Tempering
When you need to introduce a cold substance — flour or eggs or milk or cream — to a very hot liquid, e.g. soup or sauce base, you need to use a technique called tempering.
There’s lots of little kitchen tricks when making good sauces and soups, and tempering is a foundation skill that if you don’t use it… well, let’s just say floating clumps of greasy flour in your sauce are never appealing
You can find thousands of how-to’s on this most basic of kitchen tricks, including videos galore, so I won’t belabour the point here. Just a quick once over of the technique.
You need to bring your cold ingredient up to the temperature of your hot liquid, which if not done, will end up “cooking”, e.g. lumping, splitting, curdling or seizing the cold ingredient before it can be combined in to the base.
How do you do that?
Easily enough. It is a basic kitchen technique after all.
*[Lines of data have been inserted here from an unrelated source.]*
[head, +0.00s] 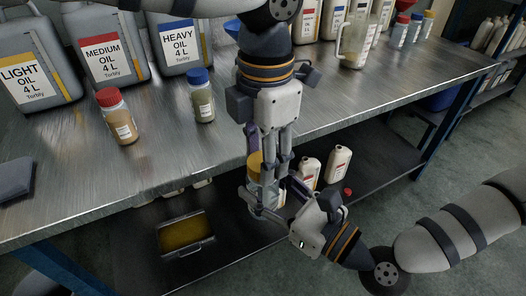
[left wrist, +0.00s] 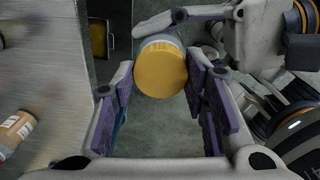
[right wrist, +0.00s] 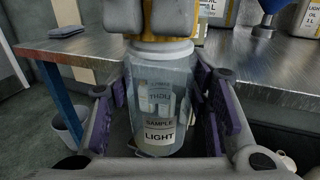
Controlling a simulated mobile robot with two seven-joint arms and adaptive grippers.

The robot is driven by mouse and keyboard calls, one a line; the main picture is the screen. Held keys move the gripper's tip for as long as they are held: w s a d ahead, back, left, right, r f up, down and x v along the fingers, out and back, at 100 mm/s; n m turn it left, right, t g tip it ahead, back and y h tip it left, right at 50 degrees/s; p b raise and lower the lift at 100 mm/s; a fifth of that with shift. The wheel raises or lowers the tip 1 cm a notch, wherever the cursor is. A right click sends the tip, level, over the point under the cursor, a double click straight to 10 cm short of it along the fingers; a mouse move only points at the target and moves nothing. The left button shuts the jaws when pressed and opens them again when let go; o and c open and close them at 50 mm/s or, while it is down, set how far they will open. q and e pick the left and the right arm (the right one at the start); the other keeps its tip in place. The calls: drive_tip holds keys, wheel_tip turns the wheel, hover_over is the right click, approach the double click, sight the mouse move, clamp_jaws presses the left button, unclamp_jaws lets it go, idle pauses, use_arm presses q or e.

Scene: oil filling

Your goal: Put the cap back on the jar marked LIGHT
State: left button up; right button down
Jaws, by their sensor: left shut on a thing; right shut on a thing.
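The jar marked LIGHT (right wrist: 160,100) is clear and looks upright in the right wrist view, its label reading SAMPLE LIGHT. In the head view the jar (head: 264,194) is held beyond the bench's front edge. My right gripper (head: 272,202) is shut around the jar's body. The yellow cap (left wrist: 161,73) shows from above between the fingers of my left gripper (head: 268,164). That gripper points down and is shut on the cap. In the right wrist view the cap (right wrist: 160,48) is at the jar's mouth; whether it is seated cannot be told.
A red-capped jar (head: 117,116) and a blue-capped jar (head: 201,96) stand on the metal bench (head: 160,150). Large LIGHT, MEDIUM and HEAVY oil cans stand behind them. A tray of yellow liquid (head: 186,234) and white bottles (head: 338,164) are below.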

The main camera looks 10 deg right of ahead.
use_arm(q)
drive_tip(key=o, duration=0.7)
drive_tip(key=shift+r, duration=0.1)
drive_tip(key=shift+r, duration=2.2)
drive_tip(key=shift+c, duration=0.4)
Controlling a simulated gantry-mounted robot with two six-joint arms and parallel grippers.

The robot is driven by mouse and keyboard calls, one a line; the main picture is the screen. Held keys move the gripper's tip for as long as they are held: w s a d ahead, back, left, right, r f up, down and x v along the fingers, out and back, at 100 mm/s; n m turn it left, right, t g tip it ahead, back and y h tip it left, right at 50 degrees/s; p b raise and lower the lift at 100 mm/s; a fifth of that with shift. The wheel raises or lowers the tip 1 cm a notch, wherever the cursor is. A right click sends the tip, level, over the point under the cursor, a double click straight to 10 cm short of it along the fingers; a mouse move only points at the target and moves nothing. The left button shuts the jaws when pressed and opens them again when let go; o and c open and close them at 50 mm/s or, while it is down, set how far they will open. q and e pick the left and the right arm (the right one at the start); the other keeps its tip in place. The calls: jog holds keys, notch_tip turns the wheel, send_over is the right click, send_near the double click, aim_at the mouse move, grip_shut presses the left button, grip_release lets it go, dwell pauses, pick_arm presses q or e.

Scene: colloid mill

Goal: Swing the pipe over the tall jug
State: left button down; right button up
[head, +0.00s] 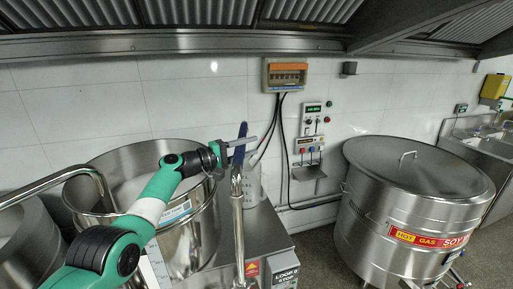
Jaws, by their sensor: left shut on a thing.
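A steel pipe (238,218) stands up in the middle of the head view, with a blue handle (242,131) at its top. My left gripper (246,142) is shut on the blue handle. A pale, translucent tall jug (253,184) stands just behind the pipe, on the steel top to its right. The pipe and my gripper partly cover the jug. From this angle I cannot tell whether the pipe's outlet is over the jug. My right gripper is not in view.
A large open steel pot (205,232) stands left of the pipe, under my left arm. A bent steel tube (55,180) reaches over it from the left. A lidded steel kettle (395,220) stands right. Wall boxes and cables (284,75) are behind.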

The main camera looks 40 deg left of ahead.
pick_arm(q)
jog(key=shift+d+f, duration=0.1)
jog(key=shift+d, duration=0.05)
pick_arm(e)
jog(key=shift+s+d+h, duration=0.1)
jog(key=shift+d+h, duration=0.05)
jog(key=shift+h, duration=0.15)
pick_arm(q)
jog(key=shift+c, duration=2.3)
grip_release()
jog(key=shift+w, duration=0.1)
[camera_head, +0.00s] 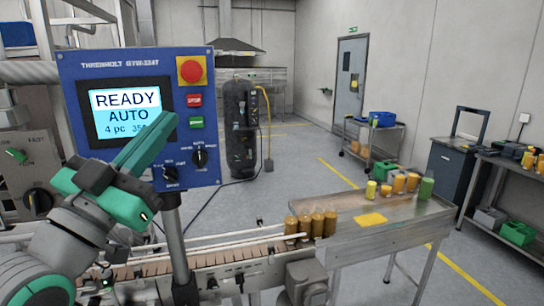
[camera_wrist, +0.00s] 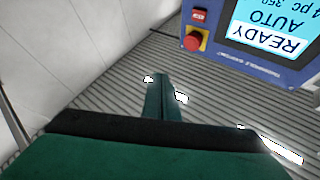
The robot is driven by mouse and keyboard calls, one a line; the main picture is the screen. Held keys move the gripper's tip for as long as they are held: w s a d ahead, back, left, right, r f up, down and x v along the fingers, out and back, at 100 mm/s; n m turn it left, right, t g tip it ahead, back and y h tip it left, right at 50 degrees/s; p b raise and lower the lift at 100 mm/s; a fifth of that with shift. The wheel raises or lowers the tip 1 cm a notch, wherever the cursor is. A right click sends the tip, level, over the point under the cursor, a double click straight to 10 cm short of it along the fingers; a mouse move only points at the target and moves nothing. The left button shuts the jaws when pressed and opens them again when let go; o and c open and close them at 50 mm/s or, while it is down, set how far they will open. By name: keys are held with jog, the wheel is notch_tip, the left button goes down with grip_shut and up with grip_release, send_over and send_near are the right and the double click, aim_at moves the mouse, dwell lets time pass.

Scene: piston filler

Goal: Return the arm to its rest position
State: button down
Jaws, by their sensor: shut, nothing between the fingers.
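My gripper (camera_head: 150,142) is shut and empty, its green fingers together. In the head view it is in front of the lower left of the blue control panel (camera_head: 140,65), and whether it touches the panel cannot be told. In the wrist view the shut fingers (camera_wrist: 163,98) point away over a ribbed grey surface, with the panel (camera_wrist: 290,78) upside down at the upper right. The panel's screen (camera_head: 127,112) reads READY, AUTO. A red emergency button (camera_head: 191,70), a red STOP button, a green button and black knobs are on the panel.
A conveyor (camera_head: 230,262) runs below the panel, with several filled jars (camera_head: 317,223) at its right end. A steel table (camera_head: 395,222) with more jars adjoins it. A black tank (camera_head: 243,130) stands behind. The floor between the tank and the carts is open.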

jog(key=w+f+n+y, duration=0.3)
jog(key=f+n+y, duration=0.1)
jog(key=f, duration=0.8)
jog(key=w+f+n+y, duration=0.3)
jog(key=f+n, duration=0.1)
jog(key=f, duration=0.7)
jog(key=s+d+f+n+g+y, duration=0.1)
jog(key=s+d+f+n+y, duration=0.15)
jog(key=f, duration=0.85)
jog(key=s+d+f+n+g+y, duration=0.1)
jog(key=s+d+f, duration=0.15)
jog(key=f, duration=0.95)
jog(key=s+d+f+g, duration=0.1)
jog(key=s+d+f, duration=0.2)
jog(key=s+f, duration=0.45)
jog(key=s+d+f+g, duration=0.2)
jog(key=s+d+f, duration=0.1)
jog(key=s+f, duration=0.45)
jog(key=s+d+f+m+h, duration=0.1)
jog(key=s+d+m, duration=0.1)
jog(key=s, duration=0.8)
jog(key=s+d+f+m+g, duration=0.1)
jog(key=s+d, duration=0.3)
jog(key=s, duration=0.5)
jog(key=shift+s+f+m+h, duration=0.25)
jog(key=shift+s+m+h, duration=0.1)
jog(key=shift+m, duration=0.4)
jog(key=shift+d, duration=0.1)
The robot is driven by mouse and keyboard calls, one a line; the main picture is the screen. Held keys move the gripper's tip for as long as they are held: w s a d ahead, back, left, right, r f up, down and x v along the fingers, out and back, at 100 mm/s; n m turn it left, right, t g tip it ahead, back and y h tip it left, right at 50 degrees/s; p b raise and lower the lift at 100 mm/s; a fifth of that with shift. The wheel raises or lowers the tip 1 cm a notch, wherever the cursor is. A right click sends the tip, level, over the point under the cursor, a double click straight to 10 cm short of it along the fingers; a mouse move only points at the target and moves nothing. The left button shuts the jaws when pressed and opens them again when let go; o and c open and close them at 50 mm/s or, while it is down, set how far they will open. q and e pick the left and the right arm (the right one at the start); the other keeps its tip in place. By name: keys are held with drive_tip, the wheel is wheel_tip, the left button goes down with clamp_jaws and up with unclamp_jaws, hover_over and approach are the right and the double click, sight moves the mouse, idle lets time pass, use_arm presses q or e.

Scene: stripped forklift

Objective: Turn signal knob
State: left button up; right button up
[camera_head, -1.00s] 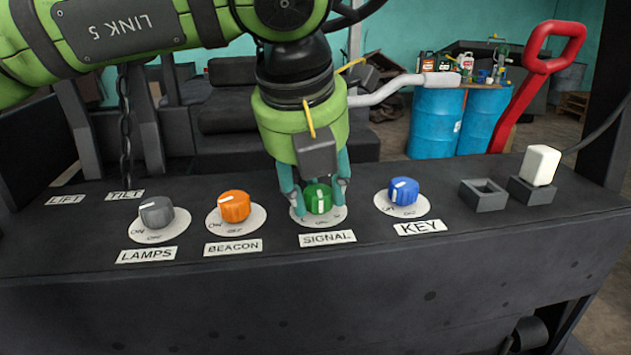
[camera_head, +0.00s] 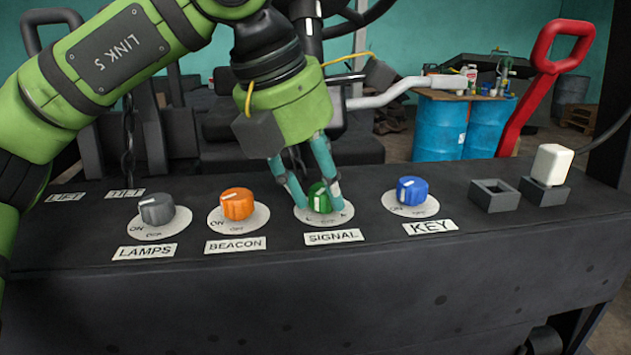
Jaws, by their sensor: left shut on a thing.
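The green signal knob (camera_head: 319,198) sits on a round white dial plate (camera_head: 337,214) above the SIGNAL label (camera_head: 334,236). A pale pointer line shows on the knob. My left gripper (camera_head: 319,203) comes down from above at a tilt, its teal fingers shut on the signal knob, one on each side. The fingers hide parts of the knob and of its dial. My right gripper is not in view.
The grey lamps knob (camera_head: 157,209) and orange beacon knob (camera_head: 237,204) stand to the left, the blue key knob (camera_head: 412,190) to the right. A red handle (camera_head: 541,85) rises behind.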

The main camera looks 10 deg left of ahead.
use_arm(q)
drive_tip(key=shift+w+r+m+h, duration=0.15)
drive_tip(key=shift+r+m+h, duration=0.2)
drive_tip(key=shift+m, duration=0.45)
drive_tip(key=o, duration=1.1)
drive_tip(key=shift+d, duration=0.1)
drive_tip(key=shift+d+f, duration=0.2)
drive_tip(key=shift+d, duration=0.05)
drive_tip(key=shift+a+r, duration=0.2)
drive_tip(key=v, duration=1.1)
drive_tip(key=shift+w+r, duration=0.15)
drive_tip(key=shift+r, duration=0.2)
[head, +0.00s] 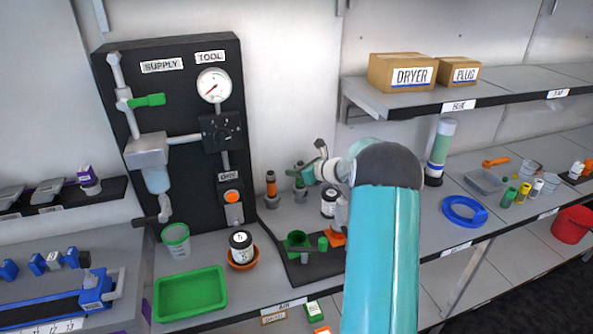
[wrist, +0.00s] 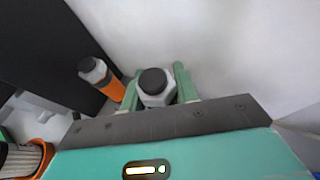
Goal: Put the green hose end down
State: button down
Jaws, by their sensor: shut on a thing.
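The green hose end (head: 300,192) is upright at the back of the bench, right of the dark panel. In the wrist view its grey hex fitting with a black top (wrist: 155,84) sits between my green fingers, and its lower body is hidden. My gripper (head: 308,174) is shut on it; it also shows in the wrist view (wrist: 158,76). The orange hose end (head: 271,190) stands upright just to the left, apart from my fingers, and shows in the wrist view (wrist: 103,80). Whether the green hose end's base touches the bench cannot be told.
The dark panel (head: 180,100) with gauge and valves rises at left. A black-lidded jar (head: 328,202) stands close right of the green hose end. A green fitting (head: 297,243) lies on a dark mat in front. A green tray (head: 190,294) is at front left.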

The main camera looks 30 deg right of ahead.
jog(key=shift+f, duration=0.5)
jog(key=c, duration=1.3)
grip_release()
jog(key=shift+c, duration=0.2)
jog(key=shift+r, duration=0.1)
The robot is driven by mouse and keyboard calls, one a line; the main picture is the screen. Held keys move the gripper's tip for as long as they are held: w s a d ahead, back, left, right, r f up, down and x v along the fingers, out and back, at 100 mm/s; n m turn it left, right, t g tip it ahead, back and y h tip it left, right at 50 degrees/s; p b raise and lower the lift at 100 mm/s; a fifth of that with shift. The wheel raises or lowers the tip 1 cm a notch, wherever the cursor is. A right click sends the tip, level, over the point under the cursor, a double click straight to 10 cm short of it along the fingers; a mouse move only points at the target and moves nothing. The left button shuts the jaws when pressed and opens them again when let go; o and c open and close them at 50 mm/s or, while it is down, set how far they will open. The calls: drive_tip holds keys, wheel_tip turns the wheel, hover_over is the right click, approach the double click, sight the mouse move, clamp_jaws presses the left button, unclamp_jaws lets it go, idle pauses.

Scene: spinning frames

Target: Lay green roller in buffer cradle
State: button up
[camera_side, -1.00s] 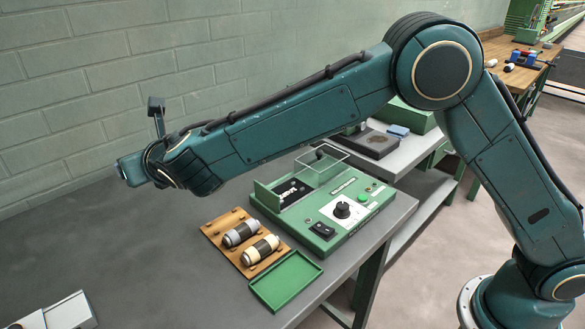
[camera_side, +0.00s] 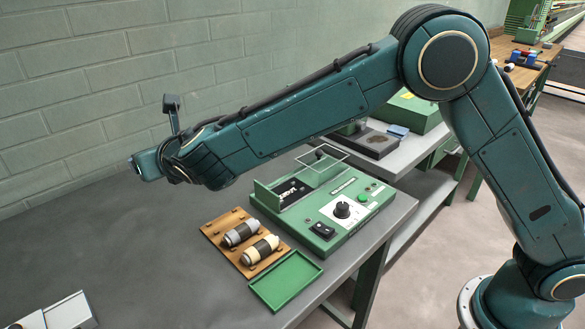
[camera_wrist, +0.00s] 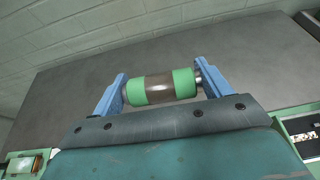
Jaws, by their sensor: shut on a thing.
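The green roller (camera_wrist: 137,92) has green bands at both ends, a brown middle and metal shaft ends. In the wrist view it lies across my gripper (camera_wrist: 162,80), between two blue fingers that are shut on its ends. It is off the grey bench, with bare bench behind it. In the side view my arm's end hides the fingers and the roller. A wooden board (camera_side: 209,233) with pegs on the bench holds a grey roller (camera_side: 241,234) and a cream roller (camera_side: 260,250). I cannot tell which thing is the buffer cradle.
A green machine (camera_side: 375,212) with a knob, buttons and a raised clear cover stands right of the board. A shallow green tray (camera_side: 287,281) lies in front. A pale metal object (camera_side: 62,314) is at the lower left.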

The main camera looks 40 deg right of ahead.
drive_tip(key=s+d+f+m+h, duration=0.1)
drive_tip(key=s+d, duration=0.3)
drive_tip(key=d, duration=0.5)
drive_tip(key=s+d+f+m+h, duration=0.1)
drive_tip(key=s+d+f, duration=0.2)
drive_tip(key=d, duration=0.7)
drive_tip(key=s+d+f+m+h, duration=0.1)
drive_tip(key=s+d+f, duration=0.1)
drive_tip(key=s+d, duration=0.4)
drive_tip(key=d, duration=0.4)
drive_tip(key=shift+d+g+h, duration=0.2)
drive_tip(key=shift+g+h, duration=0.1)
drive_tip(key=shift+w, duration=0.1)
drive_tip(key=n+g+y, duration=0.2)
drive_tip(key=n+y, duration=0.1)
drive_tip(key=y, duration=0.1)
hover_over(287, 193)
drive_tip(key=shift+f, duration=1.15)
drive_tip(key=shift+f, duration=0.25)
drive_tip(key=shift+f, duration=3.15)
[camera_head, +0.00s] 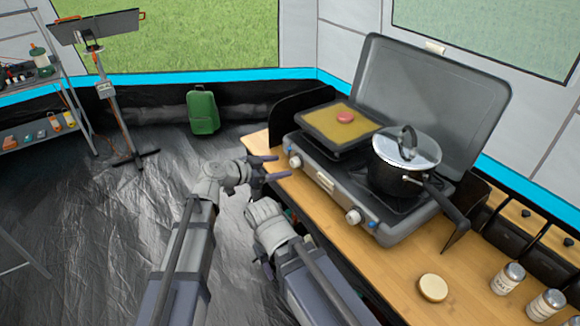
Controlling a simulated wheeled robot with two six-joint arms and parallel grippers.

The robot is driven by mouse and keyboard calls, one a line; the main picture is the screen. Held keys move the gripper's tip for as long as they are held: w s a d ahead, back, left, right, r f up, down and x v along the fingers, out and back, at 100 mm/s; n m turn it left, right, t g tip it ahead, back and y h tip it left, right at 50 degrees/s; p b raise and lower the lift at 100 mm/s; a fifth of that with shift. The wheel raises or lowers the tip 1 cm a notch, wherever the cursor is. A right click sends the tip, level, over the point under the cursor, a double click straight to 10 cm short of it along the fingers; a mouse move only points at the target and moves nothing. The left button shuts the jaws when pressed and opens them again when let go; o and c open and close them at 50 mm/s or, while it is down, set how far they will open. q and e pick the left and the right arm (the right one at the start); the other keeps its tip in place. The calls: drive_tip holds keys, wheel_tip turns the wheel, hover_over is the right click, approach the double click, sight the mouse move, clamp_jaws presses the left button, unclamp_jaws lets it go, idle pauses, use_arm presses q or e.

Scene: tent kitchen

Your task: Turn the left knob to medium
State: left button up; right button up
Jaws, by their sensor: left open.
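A grey two-burner camp stove (325,200) stands on the wooden counter with its lid raised. Its left knob (295,161) is white and sits on the front face at the left end. Its right knob (353,216) is farther right on the same face. My left gripper (283,167) is open, with its two fingers pointing right toward the left knob. The fingertips are very close to the knob; I cannot tell whether they touch it. My right arm (278,240) is folded beside the counter's front edge, and its fingers are not clearly visible.
A square griddle (343,125) with a pinkish round item (345,117) covers the left burner. A lidded pot (398,175) stands on the right burner, its handle jutting to the front right. A round wooden lid (433,288) and shakers (508,279) stand on the counter at right.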

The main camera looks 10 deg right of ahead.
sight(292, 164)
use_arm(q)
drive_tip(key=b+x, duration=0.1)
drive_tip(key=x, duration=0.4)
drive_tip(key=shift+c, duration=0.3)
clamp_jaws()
Bring a small amount of your hot liquid to your cold ingredient, and I do mean a small amount, and mix it until all of the liquid is combined.
Then repeat.
And repeat again.
And again.
And keep repeating until the cold ingredient’s temperature reaches about two-thirds of the temperature of the target liquid.
You can combine ever larger amounts of the target liquid with your cold ingredient, usually adding half as much again with each addition; so start at a half-tablespoon of very hot soup to 4 tablespoons of flour for thickening.
Thoroughly combine the small amount of liquid with the flour.
Then add 3/4 tbsp of hot liquid.
Then add 1 1/2 tbsp of hot liquid to the flour slurry.
Then add 3 tbsp of hot liquid to the flour slurry. By then you should be ready to combine the now much warmer ingredient in to the soup, sauce or other dish.
There’s just one caveat, tempering chocolate is not the same as tempering a cold ingredient before adding to a much hotter base sauce, soup or custard.